Yo tenía trece años. Cuando
arribamos a la capital nos dirigimos al palacio del emperador y fuimos
admitidos para una audiencia. Tan pronto como Diocleciano me vio fijó los ojos
en mí.
El
emperador oyó toda la explicación del príncipe, mi padre. Cuando este acabó y
no queriendo ser ya más molestado le dijo: “Yo
pondré a tu disposición toda la fuerza de mi imperio y te pediré a cambio sólo
una cosa, que es la mano de tu hija”. Mi padre,
deslumbrado con un honor que no esperaba, accede inmediatamente a la propuesta
del emperador y cuando regresamos a nuestra casa, mi padre y mi madre hicieron
todo lo posible para inducirme a que cediera a los deseos del emperador y los
suyos. Yo lloraba y les decía: "¿Ustedes
desean que por el amor de un hombre yo rompa la promesa que he hecho a
Jesucristo? Mi
virginidad le pertenece a Él y yo ya no puedo disponer de ella". -Pero
eres muy joven para ese tipo de compromiso -me
decían- y proferían
las más terribles amenazas para hacerme que aceptara la mano del emperador.
La gracia de Dios me hizo
invencible. Mi padre no pudiendo convencer al Emperador con las razones que
alegó para ser dispensado de la promesa que había hecho, fue obligado por Diocleciano
a llevarme a su presencia.
Tuve que soportar nuevos
ataques de parte de mis padres hasta el punto, que de rodillas ante mí,
imploraban con lágrimas en sus ojos, que tuviera piedad de ellos y de mi
patria. Mi respuesta fue: No, no, Dios y el voto de virginidad que le he hecho,
está primero que ustedes y mi patria. Mi reino es el Cielo.
Mis palabras los hacían
desesperar y me llevaron ante la presencia del emperador, el cual hizo todo lo
posible para ganarme con sus atractivas promesas y con sus amenazas, las cuales
fueron inútiles. Él se puso furioso e, influenciado por el demonio, me mandó a
una de las cárceles del palacio donde fui encadenada, pensando que la vergüenza
y el dolor iban a debilitar el valor que mi Divino Esposo me había inspirado.

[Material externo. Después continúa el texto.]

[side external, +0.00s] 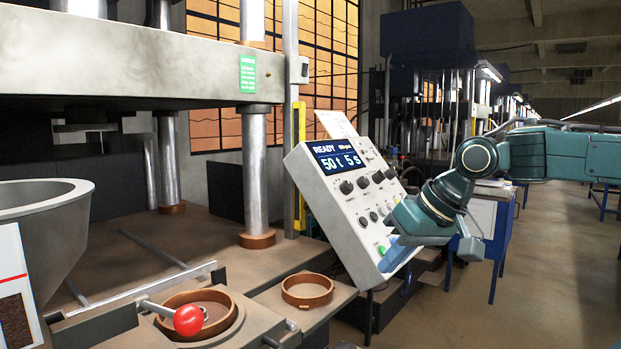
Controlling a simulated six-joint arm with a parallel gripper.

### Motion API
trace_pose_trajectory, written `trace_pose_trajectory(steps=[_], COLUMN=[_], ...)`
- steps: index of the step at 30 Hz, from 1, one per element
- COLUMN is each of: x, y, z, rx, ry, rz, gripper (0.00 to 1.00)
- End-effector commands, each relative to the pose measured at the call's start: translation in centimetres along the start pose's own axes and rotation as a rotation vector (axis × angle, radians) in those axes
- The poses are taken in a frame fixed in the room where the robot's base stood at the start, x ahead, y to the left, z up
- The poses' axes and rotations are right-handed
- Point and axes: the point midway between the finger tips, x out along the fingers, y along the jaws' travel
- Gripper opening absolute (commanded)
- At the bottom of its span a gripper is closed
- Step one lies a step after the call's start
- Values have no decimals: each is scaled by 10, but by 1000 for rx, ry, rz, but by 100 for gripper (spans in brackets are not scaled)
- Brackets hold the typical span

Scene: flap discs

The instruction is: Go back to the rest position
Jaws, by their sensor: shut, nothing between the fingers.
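My gripper (394,238) is at the right side of the tilted control panel (335,200), close to its lower right part. Its fingers are small in this view and shut, with nothing held. I cannot tell whether the fingertips touch the panel. The panel's blue display (338,158) reads "READY", "50 t" and "5 s". A green button (382,250) shows just left of the gripper. My teal arm reaches in from the right edge.
A press with steel columns (257,130) fills the left. In front are a red-knobbed lever (187,320), a round brown mould (215,308), a loose brown ring (307,291) and a grey bowl (45,225). A blue-legged table (490,225) stands behind my arm. Open floor lies at the right.

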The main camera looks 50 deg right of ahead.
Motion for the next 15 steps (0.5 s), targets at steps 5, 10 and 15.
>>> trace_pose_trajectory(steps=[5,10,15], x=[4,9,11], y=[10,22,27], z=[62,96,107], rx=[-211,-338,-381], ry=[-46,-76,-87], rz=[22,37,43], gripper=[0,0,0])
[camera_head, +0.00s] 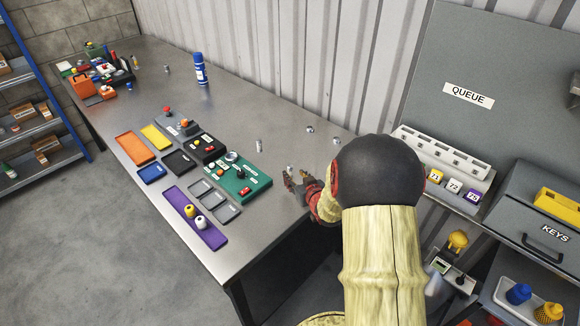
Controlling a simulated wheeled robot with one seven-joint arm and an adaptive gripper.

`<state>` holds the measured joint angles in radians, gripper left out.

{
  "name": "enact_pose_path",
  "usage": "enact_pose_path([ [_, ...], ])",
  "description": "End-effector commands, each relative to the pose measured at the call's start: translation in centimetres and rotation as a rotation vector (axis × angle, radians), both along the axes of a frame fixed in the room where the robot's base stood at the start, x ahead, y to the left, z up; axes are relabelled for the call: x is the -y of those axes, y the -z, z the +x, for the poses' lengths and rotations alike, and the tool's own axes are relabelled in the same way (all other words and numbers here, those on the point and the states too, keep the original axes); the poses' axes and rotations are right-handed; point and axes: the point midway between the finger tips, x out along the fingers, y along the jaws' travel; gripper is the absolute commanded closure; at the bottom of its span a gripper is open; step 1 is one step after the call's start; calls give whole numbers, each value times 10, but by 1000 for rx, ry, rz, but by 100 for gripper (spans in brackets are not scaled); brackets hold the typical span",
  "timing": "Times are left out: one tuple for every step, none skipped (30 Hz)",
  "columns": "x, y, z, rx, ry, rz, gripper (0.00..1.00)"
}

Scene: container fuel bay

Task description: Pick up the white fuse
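My gripper (296,181) is low over the right end of the metal table, with its fingers apart. A small pale cylinder (290,168) is at its fingertips; I cannot tell whether it is between them or just beyond. No piece is clearly recognisable as the white fuse at this size. Small silver-grey cylinders stand farther back, one upright (259,145) and two near the wall (310,129). My arm hides part of the table's right end.
A green panel (240,180) with a lever, grey trays (213,201), a blue tray (152,173) and an orange tray (136,147) lie left of my gripper. A blue spray can (200,69) stands near the corrugated wall. The table's middle back is mostly clear.

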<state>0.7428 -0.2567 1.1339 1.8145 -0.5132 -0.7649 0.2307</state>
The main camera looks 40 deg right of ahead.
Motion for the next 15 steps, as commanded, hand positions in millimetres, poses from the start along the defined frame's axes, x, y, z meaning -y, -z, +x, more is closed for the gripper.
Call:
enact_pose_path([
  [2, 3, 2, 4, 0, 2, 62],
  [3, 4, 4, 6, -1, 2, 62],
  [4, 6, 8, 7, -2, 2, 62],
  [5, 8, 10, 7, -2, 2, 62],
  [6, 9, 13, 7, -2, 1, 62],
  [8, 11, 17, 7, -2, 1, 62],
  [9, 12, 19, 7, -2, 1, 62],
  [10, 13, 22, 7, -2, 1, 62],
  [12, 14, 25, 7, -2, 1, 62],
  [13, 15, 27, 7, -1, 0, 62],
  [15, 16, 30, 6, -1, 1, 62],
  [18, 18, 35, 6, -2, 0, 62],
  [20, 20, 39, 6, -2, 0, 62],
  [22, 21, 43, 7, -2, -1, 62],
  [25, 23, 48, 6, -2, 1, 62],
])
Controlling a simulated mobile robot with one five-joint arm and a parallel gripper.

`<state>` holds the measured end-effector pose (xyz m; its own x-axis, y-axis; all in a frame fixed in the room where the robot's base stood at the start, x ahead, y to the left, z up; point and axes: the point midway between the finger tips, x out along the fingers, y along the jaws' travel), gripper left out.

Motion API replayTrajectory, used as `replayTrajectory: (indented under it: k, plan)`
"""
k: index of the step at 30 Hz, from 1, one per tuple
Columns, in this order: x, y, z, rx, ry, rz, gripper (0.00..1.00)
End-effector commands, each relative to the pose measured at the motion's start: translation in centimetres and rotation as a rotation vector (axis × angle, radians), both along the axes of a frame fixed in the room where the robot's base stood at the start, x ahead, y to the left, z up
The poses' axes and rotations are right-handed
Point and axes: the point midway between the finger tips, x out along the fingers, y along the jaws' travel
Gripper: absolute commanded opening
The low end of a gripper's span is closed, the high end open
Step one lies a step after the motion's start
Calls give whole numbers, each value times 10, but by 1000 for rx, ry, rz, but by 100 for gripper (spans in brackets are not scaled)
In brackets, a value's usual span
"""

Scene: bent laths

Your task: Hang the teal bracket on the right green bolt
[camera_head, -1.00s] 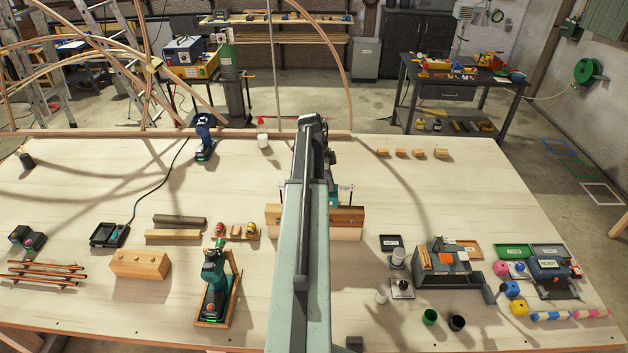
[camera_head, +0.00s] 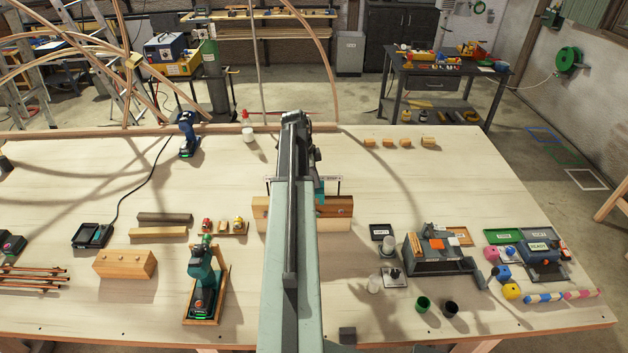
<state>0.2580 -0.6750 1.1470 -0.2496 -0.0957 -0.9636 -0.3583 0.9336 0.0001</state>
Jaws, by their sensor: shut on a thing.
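My arm reaches out over the bench, and its wrist hangs down at the far end. My gripper (camera_head: 318,179) is mostly hidden behind the arm. It is shut on the teal bracket (camera_head: 320,190), of which only a small teal patch shows to the right of the arm. The patch appears just in front of or above a wooden block (camera_head: 338,209); I cannot tell whether they touch. A thin dark bar with posts (camera_head: 340,182) shows at the block. The green bolts cannot be made out; the arm covers the middle of the block.
A teal drill in a wooden cradle (camera_head: 205,285) and a drilled wood block (camera_head: 125,264) stand left of the arm. A grey machine (camera_head: 435,252) with small trays stands to the right. Small wooden blocks (camera_head: 400,143) lie at the back right. Bare bench lies between.

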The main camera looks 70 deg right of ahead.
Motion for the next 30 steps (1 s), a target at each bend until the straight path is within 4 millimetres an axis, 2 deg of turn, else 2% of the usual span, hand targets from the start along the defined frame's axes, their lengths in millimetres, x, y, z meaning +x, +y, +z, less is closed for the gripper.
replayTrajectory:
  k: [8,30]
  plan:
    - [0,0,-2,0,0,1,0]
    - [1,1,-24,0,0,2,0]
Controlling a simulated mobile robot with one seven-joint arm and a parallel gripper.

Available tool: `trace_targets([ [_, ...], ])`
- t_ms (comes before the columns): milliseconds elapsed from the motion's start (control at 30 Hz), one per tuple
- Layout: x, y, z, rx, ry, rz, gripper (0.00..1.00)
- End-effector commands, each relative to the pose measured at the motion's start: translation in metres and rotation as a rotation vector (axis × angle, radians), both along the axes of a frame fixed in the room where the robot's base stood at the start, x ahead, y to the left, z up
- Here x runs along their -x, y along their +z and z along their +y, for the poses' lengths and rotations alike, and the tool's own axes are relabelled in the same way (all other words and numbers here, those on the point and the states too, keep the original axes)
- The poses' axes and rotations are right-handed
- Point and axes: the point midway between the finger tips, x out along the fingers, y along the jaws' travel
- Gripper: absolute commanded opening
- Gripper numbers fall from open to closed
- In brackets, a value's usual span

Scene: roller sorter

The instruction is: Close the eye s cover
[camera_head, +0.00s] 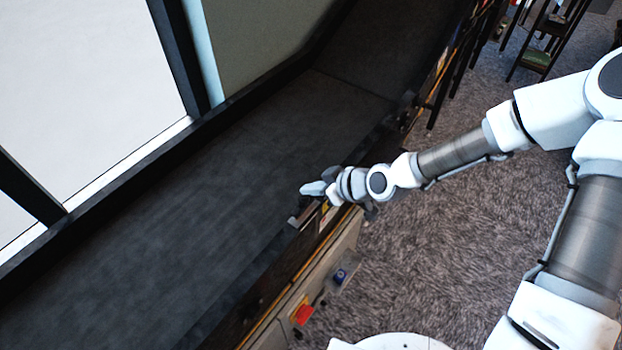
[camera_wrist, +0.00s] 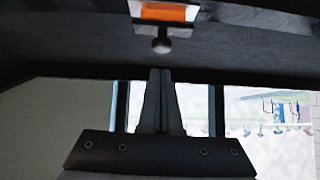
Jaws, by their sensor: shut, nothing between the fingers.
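My gripper (camera_head: 314,188) is over the near edge of the dark belt, close to a small grey bracket (camera_head: 303,216) on the side rail. In the wrist view my gripper (camera_wrist: 160,73) is shut and empty, its fingers together and pointing up in the picture. The knob looks apart from the fingertips.
The dark belt (camera_head: 190,215) runs diagonally and is bare. A red button (camera_head: 302,313) and a blue button (camera_head: 341,275) are on the near side panel. Windows (camera_head: 90,60) line the far side. Carpet (camera_head: 430,250) lies open on the near side, with a dark shelf (camera_head: 545,45) at the back right.

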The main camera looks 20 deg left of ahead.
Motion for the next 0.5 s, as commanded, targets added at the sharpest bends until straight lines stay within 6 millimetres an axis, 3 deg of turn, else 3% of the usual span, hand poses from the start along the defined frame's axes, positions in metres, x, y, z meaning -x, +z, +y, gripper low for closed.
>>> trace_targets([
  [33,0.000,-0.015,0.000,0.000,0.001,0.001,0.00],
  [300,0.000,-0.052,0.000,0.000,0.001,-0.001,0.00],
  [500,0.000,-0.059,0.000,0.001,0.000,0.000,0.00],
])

Me venía a ver todos los días y soltaba mis cadenas para que pudiera comer la
pequeña porción de pan y agua que recibía como alimento, y después renovaba sus
ataques, que si no hubiera sido por la gracia de Dios no hubiera podido
resistir.
Yo no cesaba de encomendarme a
Jesús y a su Santísima Madre.
Mi
cautiverio había durado treinta y siete días, cuando, en el medio de una luz
divina, vi a María con su Divino Hijo en sus brazos. Ella me dijo: "Hija mía, tres días más de prisión, y
después de 40 días dejarás este lugar de sufrimiento". Las
felices noticias hicieron mi corazón latir de gozo, pero como la Reina de los
Ángeles había añadido, dejaría la prisión para ser sometida a tormentos mucho
más terribles que los anteriores. Pasé del gozo a una terrible angustia, que
pensaba me mataría. Entonces me dijo la Reina de los Cielos: "Ten valor, Hija mía, ¿no sabes el amor
y la predilección que tengo por ti? El nombre que has recibido en tu bautismo
es garantía de ello, y la semejanza que tiene con Mi Hijo y conmigo. Como tú te
llamas Lumela y tu Esposo se llama Luz, Estrella, Sol; y como soy llamada,
Aurora, Estrella, la Luna en su máximo fulgor y el Sol. No temas, yo te
asistiré. Ahora que tu naturaleza se debilita, con toda justicia, en su
momento, la gracia te prestará sus fuerzas y el Ángel, que también es mi Ángel,
Gabriel, que su nombre expresa fortaleza, vendrá en tu auxilio. Te recomendaré
especialmente a él para tu cuidado como mi más querido bien".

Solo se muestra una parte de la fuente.